* _WRITTEN TASK_
Identify the lines in the data below that contain "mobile" and give only how many there are.

+++ INPUT FOR THIS TASK +++

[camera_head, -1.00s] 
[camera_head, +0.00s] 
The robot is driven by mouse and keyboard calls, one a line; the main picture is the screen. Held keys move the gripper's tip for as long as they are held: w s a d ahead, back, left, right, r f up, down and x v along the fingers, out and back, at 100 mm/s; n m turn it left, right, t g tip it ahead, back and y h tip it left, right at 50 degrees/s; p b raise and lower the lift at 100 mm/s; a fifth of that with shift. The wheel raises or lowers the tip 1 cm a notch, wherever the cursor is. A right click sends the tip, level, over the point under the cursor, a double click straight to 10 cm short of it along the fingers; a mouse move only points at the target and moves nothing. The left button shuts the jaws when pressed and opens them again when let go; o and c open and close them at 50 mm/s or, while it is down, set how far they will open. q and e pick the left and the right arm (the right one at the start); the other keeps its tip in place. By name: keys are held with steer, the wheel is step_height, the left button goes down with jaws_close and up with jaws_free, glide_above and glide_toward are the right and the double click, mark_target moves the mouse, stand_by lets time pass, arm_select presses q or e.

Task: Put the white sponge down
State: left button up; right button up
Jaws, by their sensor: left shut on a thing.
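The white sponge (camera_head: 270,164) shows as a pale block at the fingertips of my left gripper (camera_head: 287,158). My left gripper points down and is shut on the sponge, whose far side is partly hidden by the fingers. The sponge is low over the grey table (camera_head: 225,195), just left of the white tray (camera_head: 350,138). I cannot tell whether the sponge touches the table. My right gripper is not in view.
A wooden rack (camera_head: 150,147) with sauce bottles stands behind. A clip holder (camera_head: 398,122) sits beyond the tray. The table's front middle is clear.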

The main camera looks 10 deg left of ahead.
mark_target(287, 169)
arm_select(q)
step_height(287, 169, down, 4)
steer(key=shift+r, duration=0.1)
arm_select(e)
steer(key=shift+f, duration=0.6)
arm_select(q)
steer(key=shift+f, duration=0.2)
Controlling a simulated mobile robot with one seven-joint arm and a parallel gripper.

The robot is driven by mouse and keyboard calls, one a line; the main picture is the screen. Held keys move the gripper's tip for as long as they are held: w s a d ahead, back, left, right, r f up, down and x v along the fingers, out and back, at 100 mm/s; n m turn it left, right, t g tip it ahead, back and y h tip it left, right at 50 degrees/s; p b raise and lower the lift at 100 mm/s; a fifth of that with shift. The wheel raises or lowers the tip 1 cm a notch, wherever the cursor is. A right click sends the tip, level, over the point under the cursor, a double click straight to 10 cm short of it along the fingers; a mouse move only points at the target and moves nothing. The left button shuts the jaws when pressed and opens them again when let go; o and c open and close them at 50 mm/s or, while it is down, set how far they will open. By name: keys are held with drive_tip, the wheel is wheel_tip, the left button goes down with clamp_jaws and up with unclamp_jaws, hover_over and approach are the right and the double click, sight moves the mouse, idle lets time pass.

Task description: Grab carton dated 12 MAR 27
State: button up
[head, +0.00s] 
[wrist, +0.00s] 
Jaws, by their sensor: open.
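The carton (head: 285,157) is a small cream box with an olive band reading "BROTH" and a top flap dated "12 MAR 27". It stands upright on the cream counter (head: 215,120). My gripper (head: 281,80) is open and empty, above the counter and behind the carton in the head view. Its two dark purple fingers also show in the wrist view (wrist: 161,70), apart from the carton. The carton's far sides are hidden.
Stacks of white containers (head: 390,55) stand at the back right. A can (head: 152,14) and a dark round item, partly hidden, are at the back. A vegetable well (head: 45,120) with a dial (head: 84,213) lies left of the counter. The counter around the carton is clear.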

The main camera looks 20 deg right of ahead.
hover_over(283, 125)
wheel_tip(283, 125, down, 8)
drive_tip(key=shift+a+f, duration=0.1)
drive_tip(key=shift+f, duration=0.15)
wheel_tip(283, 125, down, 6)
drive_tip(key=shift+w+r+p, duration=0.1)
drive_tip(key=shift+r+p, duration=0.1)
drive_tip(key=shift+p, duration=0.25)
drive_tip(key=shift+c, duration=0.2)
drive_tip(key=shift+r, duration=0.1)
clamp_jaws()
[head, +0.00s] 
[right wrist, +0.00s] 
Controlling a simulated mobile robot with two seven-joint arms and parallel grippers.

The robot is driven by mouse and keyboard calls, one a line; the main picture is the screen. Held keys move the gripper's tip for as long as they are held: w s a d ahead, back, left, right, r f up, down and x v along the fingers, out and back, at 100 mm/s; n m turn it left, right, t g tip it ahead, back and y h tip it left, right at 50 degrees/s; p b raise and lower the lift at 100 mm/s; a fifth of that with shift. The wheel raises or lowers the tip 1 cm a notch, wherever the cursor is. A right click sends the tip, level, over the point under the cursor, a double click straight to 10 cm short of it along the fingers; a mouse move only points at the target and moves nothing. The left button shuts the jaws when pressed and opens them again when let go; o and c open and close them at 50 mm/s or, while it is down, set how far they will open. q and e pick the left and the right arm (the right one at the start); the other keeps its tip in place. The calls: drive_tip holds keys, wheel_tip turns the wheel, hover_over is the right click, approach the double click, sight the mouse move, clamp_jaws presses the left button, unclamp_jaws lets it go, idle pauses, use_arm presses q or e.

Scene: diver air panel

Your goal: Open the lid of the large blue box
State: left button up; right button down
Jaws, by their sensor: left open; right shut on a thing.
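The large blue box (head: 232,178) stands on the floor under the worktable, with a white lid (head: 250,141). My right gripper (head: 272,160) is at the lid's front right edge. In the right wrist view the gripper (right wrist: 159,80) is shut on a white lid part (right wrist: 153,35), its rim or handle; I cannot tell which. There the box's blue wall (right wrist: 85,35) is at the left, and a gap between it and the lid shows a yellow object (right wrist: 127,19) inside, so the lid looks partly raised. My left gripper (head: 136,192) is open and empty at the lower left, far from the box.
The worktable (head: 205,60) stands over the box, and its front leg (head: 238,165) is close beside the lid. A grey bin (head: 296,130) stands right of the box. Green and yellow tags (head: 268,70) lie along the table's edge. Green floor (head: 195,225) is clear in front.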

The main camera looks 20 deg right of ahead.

+++

* _THE RESULT_
2